Robot episode rows

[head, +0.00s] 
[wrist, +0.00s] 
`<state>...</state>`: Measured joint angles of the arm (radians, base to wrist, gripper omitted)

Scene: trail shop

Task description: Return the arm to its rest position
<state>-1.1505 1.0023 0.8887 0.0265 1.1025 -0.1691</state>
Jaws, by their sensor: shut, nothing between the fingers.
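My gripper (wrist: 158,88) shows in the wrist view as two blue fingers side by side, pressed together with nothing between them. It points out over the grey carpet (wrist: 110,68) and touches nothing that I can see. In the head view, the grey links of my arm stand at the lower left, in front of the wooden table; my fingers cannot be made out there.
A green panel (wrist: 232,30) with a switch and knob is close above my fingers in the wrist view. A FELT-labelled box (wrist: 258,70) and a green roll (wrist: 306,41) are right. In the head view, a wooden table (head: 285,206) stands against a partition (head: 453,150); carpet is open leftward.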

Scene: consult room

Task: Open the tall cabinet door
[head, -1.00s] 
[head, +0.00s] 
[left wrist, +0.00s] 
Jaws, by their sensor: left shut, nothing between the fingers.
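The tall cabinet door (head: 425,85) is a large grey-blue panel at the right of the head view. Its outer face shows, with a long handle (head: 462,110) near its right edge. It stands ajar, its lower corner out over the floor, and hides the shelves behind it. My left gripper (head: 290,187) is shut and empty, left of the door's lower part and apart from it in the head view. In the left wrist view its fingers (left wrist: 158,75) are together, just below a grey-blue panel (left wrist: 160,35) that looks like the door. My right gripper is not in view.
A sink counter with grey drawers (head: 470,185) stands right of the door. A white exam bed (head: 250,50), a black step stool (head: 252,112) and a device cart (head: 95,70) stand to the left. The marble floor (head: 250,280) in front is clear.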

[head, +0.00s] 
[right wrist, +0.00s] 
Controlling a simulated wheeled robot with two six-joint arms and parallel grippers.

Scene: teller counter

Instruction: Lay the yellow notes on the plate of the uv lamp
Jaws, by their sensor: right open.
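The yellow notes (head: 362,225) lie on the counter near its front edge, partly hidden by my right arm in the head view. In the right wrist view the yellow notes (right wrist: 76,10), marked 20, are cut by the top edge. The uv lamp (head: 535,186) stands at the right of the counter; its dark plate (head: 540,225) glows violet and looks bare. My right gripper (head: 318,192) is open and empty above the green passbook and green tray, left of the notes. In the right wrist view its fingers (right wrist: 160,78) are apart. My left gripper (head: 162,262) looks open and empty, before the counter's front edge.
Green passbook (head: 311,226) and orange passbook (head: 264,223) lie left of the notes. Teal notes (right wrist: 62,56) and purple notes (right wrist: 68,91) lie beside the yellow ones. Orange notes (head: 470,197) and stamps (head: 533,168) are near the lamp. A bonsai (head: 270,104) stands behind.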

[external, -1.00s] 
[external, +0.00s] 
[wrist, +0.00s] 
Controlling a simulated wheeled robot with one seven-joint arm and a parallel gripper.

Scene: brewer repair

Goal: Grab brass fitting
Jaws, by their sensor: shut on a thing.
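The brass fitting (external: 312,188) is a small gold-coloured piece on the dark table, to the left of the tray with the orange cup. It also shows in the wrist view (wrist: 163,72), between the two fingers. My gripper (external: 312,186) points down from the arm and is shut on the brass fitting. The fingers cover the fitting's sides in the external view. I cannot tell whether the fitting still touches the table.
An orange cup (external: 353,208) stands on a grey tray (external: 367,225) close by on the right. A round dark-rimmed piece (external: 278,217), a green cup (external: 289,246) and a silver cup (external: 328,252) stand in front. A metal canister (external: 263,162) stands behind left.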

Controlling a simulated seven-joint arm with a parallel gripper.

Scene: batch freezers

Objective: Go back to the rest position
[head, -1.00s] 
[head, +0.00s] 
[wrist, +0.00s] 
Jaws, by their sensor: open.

WHAT IS EXPECTED
Would you give again, word for word, every line from the one with "Scene: batch freezers" through the final line of the listing above?

WRITTEN SOLUTION
Scene: batch freezers

Objective: Go back to the rest position
[head, -1.00s] 
[head, +0.00s] 
[wrist, +0.00s] 
Jaws, by their sensor: open.

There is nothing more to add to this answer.